Film Ketika Tuhan Jatuh Cinta dimulai dengan pemandangan senja di laut yang cukup eskostis. Perpaduan jingga dan langit meredup di awal Film mungkin membuat siapa yang menontonnya membatin,

"Wah, Film iki apik koyone"

Tapi bukankah kita sudah sering mendapat nasihat, jangan menilai suatu apapun terlalu cepat. Dan itulah yang terjadi pada film ini.

Saya sedikit kecewa dan tertawa ketika melihat Reza memerankan tokoh Fikri yang notabene adalah pelukis. Karena saya masih begitu mengingat di film Perahu Kertas (yang saya kagumi), bahwa disini Reza berperan menjadi Remy yang hobi beli lukisan. Dan di Film ini, dia yang jadi pelukisnya. Apalagi dalam Film KTJ, Setting galerinya hampir mirip dengan Perahu Kertas. Dimana ada patung-patung perempuan tanpa kepala dan kain selendang merah yang melilit. Jadi Film ini terkesan langsung mengingatkan Reza pas di Perahu Kertas.

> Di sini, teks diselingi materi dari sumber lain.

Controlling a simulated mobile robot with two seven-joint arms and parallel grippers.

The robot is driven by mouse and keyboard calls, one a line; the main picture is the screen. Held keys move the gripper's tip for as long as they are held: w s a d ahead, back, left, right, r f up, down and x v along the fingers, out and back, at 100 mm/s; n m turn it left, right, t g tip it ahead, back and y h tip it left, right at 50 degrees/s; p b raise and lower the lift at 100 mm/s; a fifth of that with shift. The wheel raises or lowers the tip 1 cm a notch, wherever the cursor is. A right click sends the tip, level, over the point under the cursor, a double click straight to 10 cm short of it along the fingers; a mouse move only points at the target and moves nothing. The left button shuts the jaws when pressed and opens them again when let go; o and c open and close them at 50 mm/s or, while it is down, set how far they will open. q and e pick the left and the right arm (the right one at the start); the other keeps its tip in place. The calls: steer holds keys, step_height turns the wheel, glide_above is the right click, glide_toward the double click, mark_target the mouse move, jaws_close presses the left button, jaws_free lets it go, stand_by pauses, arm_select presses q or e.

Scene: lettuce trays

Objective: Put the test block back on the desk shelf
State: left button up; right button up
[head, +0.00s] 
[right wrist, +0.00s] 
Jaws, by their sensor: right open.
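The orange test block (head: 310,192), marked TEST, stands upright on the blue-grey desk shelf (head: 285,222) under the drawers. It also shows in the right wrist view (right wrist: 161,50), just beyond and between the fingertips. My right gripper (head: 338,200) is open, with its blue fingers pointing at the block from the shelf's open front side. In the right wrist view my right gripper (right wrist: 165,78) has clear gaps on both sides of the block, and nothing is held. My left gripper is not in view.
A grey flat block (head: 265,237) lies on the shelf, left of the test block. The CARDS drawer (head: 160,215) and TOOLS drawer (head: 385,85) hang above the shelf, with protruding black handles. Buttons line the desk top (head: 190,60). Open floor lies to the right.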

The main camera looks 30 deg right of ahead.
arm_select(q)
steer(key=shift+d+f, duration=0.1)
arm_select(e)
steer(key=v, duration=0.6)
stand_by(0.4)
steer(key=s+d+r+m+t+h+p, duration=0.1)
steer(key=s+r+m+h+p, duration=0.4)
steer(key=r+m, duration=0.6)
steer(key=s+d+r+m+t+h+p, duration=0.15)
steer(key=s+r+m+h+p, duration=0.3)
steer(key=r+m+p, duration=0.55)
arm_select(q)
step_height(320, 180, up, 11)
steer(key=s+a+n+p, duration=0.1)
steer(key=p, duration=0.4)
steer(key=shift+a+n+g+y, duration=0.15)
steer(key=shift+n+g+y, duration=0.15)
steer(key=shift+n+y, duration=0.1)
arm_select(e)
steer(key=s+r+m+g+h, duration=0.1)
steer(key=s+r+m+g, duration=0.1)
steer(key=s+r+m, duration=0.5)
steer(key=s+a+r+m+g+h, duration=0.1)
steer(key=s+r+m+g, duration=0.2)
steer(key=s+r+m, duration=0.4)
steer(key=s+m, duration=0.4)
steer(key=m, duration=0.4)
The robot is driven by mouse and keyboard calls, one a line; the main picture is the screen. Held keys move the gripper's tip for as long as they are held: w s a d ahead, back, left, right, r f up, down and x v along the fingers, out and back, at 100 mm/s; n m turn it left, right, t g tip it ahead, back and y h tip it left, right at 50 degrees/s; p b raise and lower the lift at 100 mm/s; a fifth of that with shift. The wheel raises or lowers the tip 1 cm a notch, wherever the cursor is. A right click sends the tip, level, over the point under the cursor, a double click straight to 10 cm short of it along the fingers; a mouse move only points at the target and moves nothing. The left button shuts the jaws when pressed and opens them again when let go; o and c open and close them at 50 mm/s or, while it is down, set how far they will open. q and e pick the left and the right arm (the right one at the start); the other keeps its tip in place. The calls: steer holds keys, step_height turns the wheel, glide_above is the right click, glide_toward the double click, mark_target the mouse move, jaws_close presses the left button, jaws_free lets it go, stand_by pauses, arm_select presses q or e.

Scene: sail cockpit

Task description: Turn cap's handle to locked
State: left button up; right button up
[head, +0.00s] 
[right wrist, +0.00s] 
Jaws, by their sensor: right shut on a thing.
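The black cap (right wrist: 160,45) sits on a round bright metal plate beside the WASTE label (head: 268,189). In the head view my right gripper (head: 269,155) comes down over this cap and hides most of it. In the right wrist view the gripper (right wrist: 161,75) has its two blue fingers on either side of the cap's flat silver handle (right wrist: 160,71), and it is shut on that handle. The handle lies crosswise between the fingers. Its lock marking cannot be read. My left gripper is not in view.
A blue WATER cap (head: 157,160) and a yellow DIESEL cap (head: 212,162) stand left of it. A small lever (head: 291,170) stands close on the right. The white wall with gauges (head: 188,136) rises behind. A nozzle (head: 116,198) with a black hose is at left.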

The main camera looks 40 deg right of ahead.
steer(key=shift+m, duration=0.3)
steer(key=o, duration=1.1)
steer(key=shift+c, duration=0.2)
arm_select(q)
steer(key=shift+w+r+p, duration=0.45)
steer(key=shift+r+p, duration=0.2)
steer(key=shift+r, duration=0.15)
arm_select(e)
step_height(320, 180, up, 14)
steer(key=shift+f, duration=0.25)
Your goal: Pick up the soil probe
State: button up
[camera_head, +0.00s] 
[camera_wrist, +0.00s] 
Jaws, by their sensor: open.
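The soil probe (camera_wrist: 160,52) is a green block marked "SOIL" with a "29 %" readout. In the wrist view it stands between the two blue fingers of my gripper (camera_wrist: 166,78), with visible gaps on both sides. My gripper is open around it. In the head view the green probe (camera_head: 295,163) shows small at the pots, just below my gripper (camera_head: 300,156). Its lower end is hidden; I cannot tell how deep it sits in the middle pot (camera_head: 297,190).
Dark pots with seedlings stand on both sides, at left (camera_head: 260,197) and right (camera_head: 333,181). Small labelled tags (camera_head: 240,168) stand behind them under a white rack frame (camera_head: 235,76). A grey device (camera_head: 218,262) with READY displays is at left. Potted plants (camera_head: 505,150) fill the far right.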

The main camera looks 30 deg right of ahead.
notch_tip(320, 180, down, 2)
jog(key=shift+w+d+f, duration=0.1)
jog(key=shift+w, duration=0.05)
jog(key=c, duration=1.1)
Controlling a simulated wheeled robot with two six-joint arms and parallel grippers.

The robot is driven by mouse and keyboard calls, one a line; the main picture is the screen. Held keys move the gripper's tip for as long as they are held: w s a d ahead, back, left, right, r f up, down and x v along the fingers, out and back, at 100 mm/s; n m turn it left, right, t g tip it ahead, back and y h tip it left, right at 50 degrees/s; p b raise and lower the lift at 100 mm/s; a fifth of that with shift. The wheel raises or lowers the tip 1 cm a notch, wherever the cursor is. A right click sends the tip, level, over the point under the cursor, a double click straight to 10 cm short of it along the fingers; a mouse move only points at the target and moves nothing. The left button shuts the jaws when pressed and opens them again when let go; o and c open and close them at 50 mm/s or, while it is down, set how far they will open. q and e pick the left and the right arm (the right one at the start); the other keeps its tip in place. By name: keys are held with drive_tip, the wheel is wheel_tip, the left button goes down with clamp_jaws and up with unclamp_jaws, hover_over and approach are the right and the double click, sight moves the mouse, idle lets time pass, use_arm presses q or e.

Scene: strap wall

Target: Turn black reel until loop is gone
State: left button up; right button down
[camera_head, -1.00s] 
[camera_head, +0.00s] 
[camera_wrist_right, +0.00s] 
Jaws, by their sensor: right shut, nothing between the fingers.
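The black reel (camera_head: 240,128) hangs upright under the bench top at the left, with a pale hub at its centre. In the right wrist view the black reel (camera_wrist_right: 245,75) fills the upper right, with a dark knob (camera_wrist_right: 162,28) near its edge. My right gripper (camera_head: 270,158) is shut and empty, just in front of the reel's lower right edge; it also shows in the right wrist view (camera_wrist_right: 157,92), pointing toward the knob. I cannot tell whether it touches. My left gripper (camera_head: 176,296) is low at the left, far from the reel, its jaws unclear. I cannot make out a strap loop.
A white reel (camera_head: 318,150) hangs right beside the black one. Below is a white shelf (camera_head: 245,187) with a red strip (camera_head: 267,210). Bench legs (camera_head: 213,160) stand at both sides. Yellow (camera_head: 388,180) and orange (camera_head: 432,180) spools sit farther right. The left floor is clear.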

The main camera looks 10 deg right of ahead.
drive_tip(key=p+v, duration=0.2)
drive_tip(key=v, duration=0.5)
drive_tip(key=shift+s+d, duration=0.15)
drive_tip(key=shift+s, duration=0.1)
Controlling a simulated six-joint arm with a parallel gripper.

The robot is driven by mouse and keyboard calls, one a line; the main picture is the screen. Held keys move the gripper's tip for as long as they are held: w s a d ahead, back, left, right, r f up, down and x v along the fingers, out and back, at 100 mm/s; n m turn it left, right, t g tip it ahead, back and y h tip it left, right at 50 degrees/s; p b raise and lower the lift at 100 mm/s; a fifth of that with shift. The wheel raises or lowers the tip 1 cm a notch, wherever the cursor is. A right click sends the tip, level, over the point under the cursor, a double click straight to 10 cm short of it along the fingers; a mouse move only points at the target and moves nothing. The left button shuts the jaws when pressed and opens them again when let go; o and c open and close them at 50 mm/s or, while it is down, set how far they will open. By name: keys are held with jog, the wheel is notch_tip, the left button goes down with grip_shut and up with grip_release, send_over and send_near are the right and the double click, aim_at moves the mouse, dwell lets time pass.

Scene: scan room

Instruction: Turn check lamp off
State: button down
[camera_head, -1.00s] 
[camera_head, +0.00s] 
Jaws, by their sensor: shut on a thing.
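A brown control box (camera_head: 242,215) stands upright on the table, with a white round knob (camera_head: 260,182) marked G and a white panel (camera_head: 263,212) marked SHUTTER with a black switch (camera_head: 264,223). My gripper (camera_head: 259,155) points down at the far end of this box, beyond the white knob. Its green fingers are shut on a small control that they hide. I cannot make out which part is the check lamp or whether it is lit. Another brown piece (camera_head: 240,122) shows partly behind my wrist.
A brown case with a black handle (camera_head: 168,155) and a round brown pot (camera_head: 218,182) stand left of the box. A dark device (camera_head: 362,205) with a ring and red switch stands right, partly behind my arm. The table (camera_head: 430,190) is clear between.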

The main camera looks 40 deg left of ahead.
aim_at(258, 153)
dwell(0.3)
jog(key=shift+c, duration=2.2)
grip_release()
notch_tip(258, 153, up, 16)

Kemudian, Didi petet yang memerankan Koh Achong, pemilik galeri lukisan. Saya merasa kok Didi Petet disini gak cocok banget, dia malah terkesan mirip pensiunan PNS. Belum lagi percakapan mengenai pelukis, karya, dan ekstetika yang seperti tidak ada nyawanya sama sekali. Hal ini pun masih ditambah perjuangan Fikri (Reza rahardian) menjadi pelukis besar dan hubungannya dengan galeri yang --kok kesannya-- mudah sekali.

Saya melihat Film yang rilis 5 Januari 2014 ini lumayan --cengeng dan-- mubadzir. Pasalnya aktor besar semacam Reza dan Didi Petet mainnya kok cuma gitu. Lalu, kondisi keluarga Fikri yang ekonominya terbatas juga menjadi klise, karena Status Fikri yang kuliah di kampus mahal (dan gak lulus-lulus) itu juga menggunakan motor pribadi.

Dilanjutkan kekecewaan saya berikutnya adalah peran dari Aulia Sarah yang memerankan tokoh Leni. Sarah disini Kelihatan tua sekali, berbeda dengan peran cantik dan energiknya dulu di film Punk In Love. Soalnya kalau Aulia Sarah mengenakan jilbab, satu hal memang cantik dan sholihah, tapi di sisi lain juga kelihatan tua dan seperti ibu-ibu. Jadi kesannya kurang sesuai ketika dia memerankan menjadi pacarnya Fikri.

Berikutnya yang membuat saya kecewa dengan Leni yang diperankan Aulia Sarah ini adalah alur kisah cintanya yang pasaran. Kondisi dimana sedang asyik-asyik pacaran, tiba-tiba dijodohin, nangis, kemudian minta cerai. Dan semua itu terjadi begitu saja.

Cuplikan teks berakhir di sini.